Тёрстон попытался сделать для трех измерений нечто похожее. В двух измерениях существует три вида однородных геометрий: эллиптическая, евклидова и гиперболическая. Эллиптическую и евклидову можно легко вложить в пространство. Гиперболическую же вложить невозможно, именно поэтому она была открыта много позднее. В трехмерном пространстве у каждой из этих геометрий есть свой аналог, но кроме них в нем есть и другие – всего восемь. Так же как и в двух измерениях, самая сложная для понимания и работы – гиперболическая. В 2012 году Яну Аголу удалось составить перечень всех гиперболических многообразий (в то время только этот случай еще ждал своего разрешения). Некоторые из использованных им методов, на первый взгляд, не имеют никакого отношения к исходной задаче: скажем, он строил комплексы из кубов различных размеров и анализировал гиперплоскости, рассекающие эти кубы пополам. У подобных многообразий есть практическое применение: например, ряд космологов предполагает, что Вселенная в целом имеет эллиптическую геометрию и представляет собой конечное многообразие – додекаэдр, определенные грани которого отождествлены. Такое многообразие возможно классифицировать, используя методику Агола.

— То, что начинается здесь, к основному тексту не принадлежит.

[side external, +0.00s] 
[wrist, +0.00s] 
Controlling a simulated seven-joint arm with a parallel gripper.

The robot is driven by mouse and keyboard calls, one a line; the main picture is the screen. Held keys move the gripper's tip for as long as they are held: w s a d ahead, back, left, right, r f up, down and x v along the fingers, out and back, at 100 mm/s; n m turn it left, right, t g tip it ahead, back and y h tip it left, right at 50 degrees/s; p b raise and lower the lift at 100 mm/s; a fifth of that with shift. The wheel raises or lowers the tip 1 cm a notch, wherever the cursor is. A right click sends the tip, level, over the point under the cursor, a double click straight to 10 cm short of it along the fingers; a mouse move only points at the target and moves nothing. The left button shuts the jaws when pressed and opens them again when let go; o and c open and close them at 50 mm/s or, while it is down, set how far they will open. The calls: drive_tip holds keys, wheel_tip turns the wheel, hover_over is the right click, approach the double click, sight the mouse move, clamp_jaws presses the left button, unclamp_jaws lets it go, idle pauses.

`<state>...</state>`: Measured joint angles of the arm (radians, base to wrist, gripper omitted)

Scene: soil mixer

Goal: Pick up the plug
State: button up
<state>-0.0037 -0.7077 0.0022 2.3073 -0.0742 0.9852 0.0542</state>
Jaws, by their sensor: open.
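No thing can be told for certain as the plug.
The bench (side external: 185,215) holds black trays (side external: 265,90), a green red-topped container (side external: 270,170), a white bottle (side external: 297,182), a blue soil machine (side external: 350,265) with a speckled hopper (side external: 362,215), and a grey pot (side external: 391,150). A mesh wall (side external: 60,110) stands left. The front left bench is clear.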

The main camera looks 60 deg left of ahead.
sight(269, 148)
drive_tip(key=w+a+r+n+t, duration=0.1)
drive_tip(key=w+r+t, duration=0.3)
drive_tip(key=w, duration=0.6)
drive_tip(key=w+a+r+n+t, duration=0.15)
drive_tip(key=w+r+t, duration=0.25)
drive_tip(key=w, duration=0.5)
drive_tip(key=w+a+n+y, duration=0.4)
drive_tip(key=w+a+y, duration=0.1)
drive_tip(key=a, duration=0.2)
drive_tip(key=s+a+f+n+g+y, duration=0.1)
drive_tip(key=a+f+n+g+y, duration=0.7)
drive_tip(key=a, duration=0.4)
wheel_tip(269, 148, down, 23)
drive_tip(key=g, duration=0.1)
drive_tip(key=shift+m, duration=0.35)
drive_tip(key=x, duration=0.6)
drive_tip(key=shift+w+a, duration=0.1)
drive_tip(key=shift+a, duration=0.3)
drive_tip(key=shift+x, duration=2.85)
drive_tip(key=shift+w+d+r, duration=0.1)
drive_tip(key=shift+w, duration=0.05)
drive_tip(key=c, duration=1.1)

Разумеется, в топологии и сейчас есть множество нерешенных проблем, и, вероятно, так будет всегда – ведь чем больше мы расширяем границы познанного, тем яснее понимаем, как многого еще не знаем. Но топология сегодня – уже не та узкоспециализированная, абстрактная область знаний, какой она была больше ста лет назад. Она имеет уйму практических применений, в том числе в робототехнике, физике конденсированного состояния, квантовой теории поля. А идеи топологии используются почти во всех областях математики.
Я понимаю слово “доказательство” не в том смысле, как его толкуют юристы, для которых два полудоказательства равны одному целому, а в том, как оно мыслится математику, для которого половина доказательства = 0, а доказательство требует исключения всяких сомнений.
Доказательство – это идол, во имя которого чистый математик истязает себя.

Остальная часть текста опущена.